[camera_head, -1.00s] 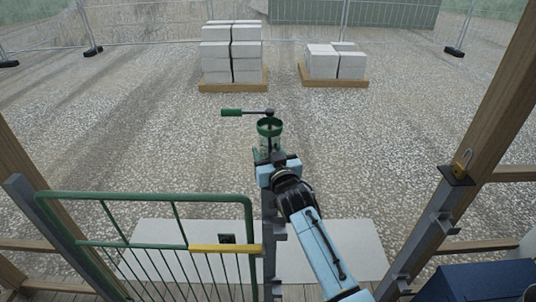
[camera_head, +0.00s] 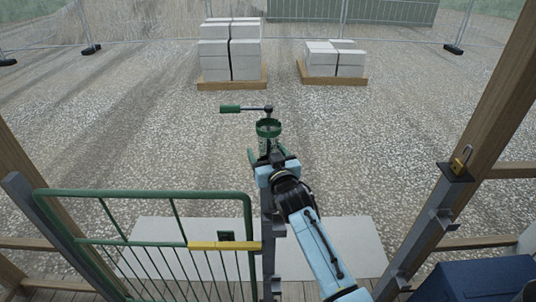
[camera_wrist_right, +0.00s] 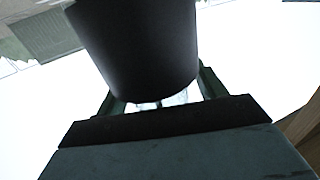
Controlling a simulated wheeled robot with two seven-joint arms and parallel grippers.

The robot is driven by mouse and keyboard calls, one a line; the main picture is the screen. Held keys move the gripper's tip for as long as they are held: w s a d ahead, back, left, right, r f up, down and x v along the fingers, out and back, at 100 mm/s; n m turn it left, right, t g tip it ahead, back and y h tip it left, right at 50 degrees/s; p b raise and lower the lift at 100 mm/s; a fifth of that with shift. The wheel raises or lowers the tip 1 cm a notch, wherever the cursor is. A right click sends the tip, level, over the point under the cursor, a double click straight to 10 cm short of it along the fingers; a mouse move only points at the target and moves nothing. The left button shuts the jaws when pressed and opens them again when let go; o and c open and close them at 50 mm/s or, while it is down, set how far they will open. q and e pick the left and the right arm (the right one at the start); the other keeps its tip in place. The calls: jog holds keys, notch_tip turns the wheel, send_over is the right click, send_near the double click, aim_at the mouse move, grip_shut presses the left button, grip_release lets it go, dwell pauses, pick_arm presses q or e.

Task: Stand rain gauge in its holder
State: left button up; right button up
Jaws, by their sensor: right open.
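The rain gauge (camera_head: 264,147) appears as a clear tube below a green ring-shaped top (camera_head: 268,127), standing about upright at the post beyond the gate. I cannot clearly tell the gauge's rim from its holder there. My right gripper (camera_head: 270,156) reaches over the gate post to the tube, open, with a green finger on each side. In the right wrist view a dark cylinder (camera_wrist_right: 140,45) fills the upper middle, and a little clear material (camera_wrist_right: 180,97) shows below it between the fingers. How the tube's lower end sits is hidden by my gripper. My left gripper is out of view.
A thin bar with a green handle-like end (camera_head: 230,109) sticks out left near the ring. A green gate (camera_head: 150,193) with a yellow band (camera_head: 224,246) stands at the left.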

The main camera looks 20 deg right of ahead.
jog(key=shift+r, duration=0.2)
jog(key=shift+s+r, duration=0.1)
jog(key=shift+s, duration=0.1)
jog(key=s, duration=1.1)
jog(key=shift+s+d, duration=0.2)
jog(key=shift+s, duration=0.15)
━━━━━━━━━━
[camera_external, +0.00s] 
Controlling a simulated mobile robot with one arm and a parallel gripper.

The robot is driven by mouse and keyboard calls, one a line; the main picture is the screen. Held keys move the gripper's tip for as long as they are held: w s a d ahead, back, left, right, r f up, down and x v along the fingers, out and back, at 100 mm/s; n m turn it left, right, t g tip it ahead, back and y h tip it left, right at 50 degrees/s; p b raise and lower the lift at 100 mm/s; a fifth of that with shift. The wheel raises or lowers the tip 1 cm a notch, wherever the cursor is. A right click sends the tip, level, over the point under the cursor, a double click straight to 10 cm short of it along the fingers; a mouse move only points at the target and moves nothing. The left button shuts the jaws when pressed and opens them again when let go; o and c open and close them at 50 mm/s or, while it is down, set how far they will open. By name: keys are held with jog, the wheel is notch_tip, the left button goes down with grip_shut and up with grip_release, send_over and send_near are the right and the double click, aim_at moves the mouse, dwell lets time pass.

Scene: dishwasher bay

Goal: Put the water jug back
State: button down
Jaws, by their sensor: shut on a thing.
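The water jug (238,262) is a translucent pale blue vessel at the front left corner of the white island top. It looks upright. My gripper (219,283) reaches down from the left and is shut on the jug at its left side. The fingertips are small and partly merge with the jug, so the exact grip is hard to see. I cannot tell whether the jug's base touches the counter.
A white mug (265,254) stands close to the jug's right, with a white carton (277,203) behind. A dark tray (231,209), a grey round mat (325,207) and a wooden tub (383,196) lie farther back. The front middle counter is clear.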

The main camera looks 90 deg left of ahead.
━━━━━━━━━━
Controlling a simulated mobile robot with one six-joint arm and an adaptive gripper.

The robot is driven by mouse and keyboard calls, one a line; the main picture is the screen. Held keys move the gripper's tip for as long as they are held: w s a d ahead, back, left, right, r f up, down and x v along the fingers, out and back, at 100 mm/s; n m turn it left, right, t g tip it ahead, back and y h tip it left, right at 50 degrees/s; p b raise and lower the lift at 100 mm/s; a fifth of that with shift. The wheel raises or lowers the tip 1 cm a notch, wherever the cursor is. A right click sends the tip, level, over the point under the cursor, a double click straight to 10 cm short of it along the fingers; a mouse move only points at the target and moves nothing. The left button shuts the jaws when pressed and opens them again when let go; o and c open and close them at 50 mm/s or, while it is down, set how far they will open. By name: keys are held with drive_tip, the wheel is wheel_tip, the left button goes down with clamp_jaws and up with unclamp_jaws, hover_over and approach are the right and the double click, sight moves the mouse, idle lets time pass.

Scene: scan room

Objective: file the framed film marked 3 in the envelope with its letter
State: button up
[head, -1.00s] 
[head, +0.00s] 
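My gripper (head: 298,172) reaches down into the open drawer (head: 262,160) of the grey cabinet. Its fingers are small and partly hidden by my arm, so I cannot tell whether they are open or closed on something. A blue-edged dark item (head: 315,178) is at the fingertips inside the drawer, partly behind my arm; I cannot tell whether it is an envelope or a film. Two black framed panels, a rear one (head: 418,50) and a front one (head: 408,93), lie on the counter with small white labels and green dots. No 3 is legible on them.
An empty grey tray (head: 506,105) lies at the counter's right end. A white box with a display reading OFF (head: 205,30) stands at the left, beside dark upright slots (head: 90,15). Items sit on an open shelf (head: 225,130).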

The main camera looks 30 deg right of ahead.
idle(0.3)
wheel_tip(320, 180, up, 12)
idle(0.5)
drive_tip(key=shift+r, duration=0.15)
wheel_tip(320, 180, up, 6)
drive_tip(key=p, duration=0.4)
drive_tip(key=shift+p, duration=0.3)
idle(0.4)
━━━━━━━━━━
The lines to transcribe begin at the line with "Goal: Put the water jug back" and end at the line with "The main camera looks 90 deg left of ahead."; copy them exactly, both ends included.

# Output of the task:
Goal: Put the water jug back
State: button down
Jaws, by their sensor: shut on a thing.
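The water jug (238,262) is a translucent pale blue vessel at the front left corner of the white island top. It looks upright. My gripper (219,283) reaches down from the left and is shut on the jug at its left side. The fingertips are small and partly merge with the jug, so the exact grip is hard to see. I cannot tell whether the jug's base touches the counter.
A white mug (265,254) stands close to the jug's right, with a white carton (277,203) behind. A dark tray (231,209), a grey round mat (325,207) and a wooden tub (383,196) lie farther back. The front middle counter is clear.

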The main camera looks 90 deg left of ahead.

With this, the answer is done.